Antwoord van Minister Bruins (Onderwijs, Cultuur en Wetenschap), mede namens de Ministers
van Justitie en Veiligheid, van Defensie en van Economische Zaken (ontvangen 23 mei
2025). Zie ook Aanhangsel Handelingen, vergaderjaar 2024–2025, nr. 1983.
Vraag 1
Bent u bekend met het artikel «Screeningswet gaat universiteiten tientallen miljoenen
kosten»?1
Antwoord 1
Ja.
Vraag 2
Klopt het dat het wetsvoorstel screening kennisveiligheid als voornaamste doel heeft
het verminderen van risico's voor de nationale veiligheid?
Antwoord 2
Ja, dit klopt. De aanpak kennisveiligheid maakt onderdeel uit van de Rijksbrede Veiligheidsstrategie
voor het Koninkrijk der Nederlanden en de brede aanpak tegen statelijke dreigingen.2
3 Doel van het wetsvoorstel is het voorkomen van ongewenste kennis- en technologieoverdracht
via onderzoekers, studenten en technisch ondersteunend personeel, die toegang krijgen
tot sensitieve technologie aan Nederlandse kennisinstellingen. De screening is het
sluitstuk van het kennisveiligheidsbeleid en onderdeel van een breder pakket aan beleidsmaatregelen
op nationaal niveau waarmee risico’s voor de nationale veiligheid worden verminderd
en de weerbaarheid van kennisinstellingen en Nederland wordt vergroot.
Vraag 3
Erkent u dat kennisveiligheid inderdaad een gezamenlijk nationaal belang dient en
dat dit weerspiegeld moet worden in de wijze waarop de verantwoordelijkheden en de
financiering hiervan maatschappelijk worden geregeld?
Antwoord 3
Ja, met de ontwikkeling van het kennisveiligheidsbeleid wordt een bijdrage geleverd
aan de nationale veiligheid. Het kabinet zet met een overheidsbrede en maatschappijbrede
aanpak in op de bescherming van de nationale veiligheid. Deze gezamenlijke verantwoordelijkheid
is terug te zien in de verdeling van de financiële lasten voor de beleidsontwikkeling
omtrent kennisveiligheid.

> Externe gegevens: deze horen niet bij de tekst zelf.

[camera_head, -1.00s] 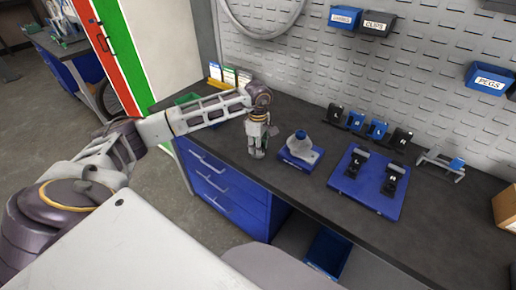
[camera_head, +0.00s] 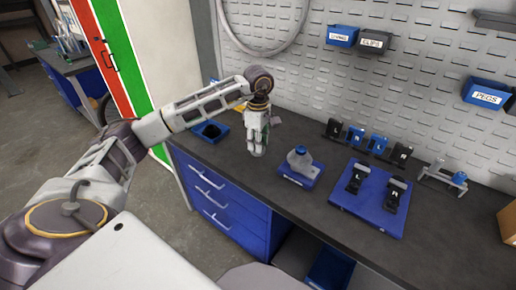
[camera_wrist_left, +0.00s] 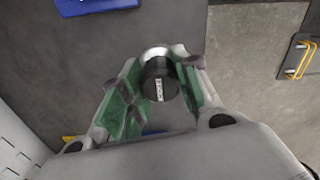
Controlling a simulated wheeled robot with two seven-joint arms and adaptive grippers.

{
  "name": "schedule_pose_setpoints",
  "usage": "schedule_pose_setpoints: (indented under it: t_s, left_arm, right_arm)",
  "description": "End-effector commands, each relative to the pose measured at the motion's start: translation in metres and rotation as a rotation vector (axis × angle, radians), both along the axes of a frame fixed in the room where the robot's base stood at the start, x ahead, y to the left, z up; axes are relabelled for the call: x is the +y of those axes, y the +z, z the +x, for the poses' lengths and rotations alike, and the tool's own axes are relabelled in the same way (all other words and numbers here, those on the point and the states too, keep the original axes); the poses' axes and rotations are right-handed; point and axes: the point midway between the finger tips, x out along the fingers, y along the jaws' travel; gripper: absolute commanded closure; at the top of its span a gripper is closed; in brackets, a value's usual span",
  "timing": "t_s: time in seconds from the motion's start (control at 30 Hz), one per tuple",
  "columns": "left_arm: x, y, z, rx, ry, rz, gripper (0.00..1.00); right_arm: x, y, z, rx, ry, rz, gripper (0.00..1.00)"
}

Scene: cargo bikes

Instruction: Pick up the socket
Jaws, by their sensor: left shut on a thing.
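The socket (camera_wrist_left: 160,85), a dark cylinder with a silver rim and a small white label, sits between the green-padded fingers in the left wrist view. My left gripper (camera_wrist_left: 150,95) is shut on it. In the head view my left gripper (camera_head: 257,150) points down over the left part of the workbench, left of a blue stand. The socket is not clearly visible there; the fingers hide it. I cannot tell its exact height above the bench. My right gripper is not in view.
A blue stand (camera_head: 292,177) holds a grey-blue rounded part. A blue board (camera_head: 369,216) with black clamps lies to its right. A blue tray (camera_head: 213,138) with a dark round opening is left of the gripper. Dark bench top (camera_head: 450,215) is clear at front right.

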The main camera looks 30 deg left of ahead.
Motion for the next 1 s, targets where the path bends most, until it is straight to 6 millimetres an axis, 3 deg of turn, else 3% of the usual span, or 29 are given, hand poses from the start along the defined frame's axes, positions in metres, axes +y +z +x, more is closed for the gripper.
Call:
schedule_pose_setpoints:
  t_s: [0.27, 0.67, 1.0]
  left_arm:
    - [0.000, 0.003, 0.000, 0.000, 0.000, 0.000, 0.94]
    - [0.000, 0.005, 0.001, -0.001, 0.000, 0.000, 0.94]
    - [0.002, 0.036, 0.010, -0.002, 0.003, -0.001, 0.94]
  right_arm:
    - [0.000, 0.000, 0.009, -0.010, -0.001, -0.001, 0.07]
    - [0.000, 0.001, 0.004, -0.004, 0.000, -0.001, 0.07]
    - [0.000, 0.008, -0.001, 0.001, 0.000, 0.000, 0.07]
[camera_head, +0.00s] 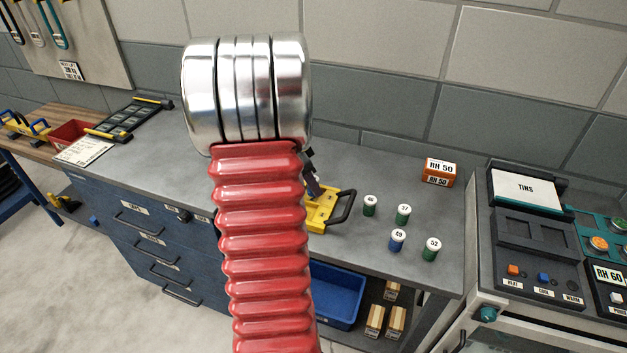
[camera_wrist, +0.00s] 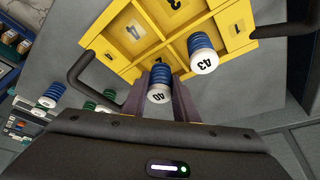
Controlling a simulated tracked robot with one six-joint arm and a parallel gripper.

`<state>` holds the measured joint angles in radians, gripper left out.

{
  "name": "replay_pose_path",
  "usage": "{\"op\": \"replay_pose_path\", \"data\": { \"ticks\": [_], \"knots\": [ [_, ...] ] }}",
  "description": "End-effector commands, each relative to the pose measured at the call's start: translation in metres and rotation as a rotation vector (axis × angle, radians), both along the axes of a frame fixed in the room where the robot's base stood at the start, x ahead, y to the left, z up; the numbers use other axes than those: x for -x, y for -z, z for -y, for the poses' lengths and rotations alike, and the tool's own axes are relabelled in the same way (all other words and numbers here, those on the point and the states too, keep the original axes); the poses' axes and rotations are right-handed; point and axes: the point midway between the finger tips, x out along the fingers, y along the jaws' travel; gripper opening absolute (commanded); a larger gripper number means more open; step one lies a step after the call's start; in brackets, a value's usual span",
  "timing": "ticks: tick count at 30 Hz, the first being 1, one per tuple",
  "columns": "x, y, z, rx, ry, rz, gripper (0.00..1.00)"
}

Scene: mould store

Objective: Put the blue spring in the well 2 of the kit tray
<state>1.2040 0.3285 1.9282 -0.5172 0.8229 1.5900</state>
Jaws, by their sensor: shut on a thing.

Deze verdeling wordt binnen de Rijksoverheid gehanteerd en tussen de Rijksoverheid en de kennissector. De uitvoeringskosten van de wet screening kennisveiligheid
worden bijvoorbeeld gedeeltelijk betaald met middelen die eerder zijn toebedeeld onder
de noemer Justitie en Veiligheid. Deze middelen zijn al overgeboekt naar OCW. Dit
is een voorbeeld waarbij binnen de Rijksoverheid financiële invulling gegeven wordt
aan de gezamenlijke verantwoordelijkheid.
In de aanpak kennisveiligheid slaan de Rijksoverheid en de kennissector de handen
ineen om de nationale veiligheid adequaat te beschermen. In de ontwikkeling van het
beleid is deze gedeelde verantwoordelijkheid ook zichtbaar. De verschillende beleidsinstrumenten
zijn interdepartementaal ontwikkeld. Denk hierbij aan de Leidraad Kennisveiligheid
die samen met de verschillende overheidspartijen en kennissector is opgesteld en op
dit moment wordt geactualiseerd. Het Loket Kennisveiligheid is een Rijksbreed loket.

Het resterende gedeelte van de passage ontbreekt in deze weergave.